Déjà, pour la littérature étrangère « c'est facile, les blurbs existent déjà », note Florian Lafani, directeur éditorial de Fleuve éditions, qui voit dans le blurb un bon moyen de « créer de l'aspérité » sur une table de librairie. Les domaines français ne sont pas en reste. « Nous demandons régulièrement des blurbs, depuis la création de la maison et pour l'ensemble des champs éditoriaux », explique Danaé Tourrand-Viciana, directrice éditoriale essais, littérature et documents chez Leduc. « En non-fiction, il y a un enjeu de légitimité. Un auteur reconnu dans son domaine atteste du "sérieux" du livre présenté. Tandis qu'en fiction, c'est une façon d'aider les lecteurs à positionner le roman en leur donnant des indices sur son genre littéraire ».

Tatiana de Rosnay a ainsi accepté de recevoir en lecture Le parfum de l'exil, d'Ondine Khayat (Charleston, 2021), un premier roman qui parle du génocide arménien, de secrets de famille et des traumatismes qui se transmettent de génération en génération. Des thèmes chers à l'autrice d'Elle s'appelait Sarah, qui a salué « un roman subtil et puissant, qui laisse un sillage inoubliable ».

Visibilité partagée

Adjectifs courts et percutants, vocabulaire de l'émotion, on aurait pu croire ces micro-critiques réservées aux maisons les plus commerciales. Mais sur le dernier ouvrage de l'Espagnol Gabi Martinez, Animaux invisibles, paru en août aux éditions du Pommier, figure une citation de Mathias Enard, « Un écrivain hors du commun [...] à lire de toute urgence ! ». « Ce n'était pas une habitude avant que j'arrive, mais l'agent de Gabi Martinez m'a signalé ce blurb pour attirer mon attention, et cela a marché. Cela peut aider à mieux identifier notre petite ligne de récits de voyage », observe Julien Brocard, directeur éditorial depuis deux ans, qui a récemment demandé un petit mot au sociologue Bruno Latour pour un projet qui verra le jour dans quelques mois.

Contrairement à Sylvie Gracia, qui préfère solliciter des auteurs publiés ailleurs, « sinon, ce serait un peu ridicule », Julien Brocard ne verrait aucun inconvénient à contacter des écrivains du Pommier pour ses futurs livres : « une maison, c'est un écosystème, une famille », juge-t-il.
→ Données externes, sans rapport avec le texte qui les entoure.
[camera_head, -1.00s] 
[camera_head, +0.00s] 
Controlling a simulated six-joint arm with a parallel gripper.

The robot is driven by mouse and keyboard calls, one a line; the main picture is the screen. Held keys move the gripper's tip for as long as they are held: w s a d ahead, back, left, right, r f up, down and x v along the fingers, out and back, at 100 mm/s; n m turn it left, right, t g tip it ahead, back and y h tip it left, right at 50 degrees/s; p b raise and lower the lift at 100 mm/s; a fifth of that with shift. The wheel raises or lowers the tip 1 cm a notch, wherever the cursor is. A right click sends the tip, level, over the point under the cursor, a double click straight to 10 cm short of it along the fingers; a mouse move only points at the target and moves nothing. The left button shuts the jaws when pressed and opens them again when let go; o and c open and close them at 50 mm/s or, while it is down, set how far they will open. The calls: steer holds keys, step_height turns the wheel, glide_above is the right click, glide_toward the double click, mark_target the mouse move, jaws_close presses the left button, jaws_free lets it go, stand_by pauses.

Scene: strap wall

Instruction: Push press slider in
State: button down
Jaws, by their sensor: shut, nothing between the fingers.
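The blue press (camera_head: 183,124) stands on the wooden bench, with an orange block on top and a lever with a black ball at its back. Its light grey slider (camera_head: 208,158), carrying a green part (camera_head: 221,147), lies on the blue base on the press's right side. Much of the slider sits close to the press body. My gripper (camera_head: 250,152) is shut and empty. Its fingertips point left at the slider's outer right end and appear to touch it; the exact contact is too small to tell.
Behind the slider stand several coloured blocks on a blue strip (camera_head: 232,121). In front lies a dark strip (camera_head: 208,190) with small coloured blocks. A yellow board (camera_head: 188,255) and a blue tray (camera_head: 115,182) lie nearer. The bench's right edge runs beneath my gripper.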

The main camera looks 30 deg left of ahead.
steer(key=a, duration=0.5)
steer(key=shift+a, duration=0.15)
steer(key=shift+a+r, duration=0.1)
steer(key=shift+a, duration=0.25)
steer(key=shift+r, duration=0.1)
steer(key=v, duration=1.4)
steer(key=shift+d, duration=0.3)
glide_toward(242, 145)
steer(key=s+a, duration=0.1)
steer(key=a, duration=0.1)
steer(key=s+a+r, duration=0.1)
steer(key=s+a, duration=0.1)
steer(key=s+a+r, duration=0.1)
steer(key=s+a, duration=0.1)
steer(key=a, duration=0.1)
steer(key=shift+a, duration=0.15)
En tout état de cause, aucun de ces services, voire renvoi d'ascenseur n'est rémunéré pour les auteurs qui s'y prêtent. Pas plus que pour les journalistes, ou blogueurs, dont une citation se retrouve souvent en première ou quatrième de couverture. Si les éditeurs attendent généralement les premières critiques dans la presse pour imprimer ou réimprimer une bande, « il arrive que l'on demande un extrait avant parution », souligne Sylvie Gracia. L'Iconoclaste a ainsi contacté la rédaction des Inrockuptibles pour savoir s'il était possible de publier un passage de la chronique de Léonard Billot sur Ne t'arrête pas de courir, de Mathieu Palain, « car nous savions qu'il l'avait aimé ».

« Cela reste très rare », objecte néanmoins la responsable des pages livres du mensuel, Nelly Kaprièlian, « c'est arrivé une fois ou deux fois en vingt ans ». De moins en moins rarement, en revanche, les citations de libraires concurrencent celles d'auteurs ou de journalistes sur les ouvrages.

Là encore, l'avis est sollicité en amont de la publication, « à partir des épreuves, et quand on commence à avoir des retours positifs », indique Florian Lafani, qui a agrémenté Le fracas et le silence, de Cory Anderson, de deux blurbs signés Jérôme Pitt du Furet du Nord (Lille), et Sonia Petit de la librairie Ici (Paris, 2e). « La visibilité est partagée, et c'est un échange plus éditorial que commercial », affirme l'éditeur.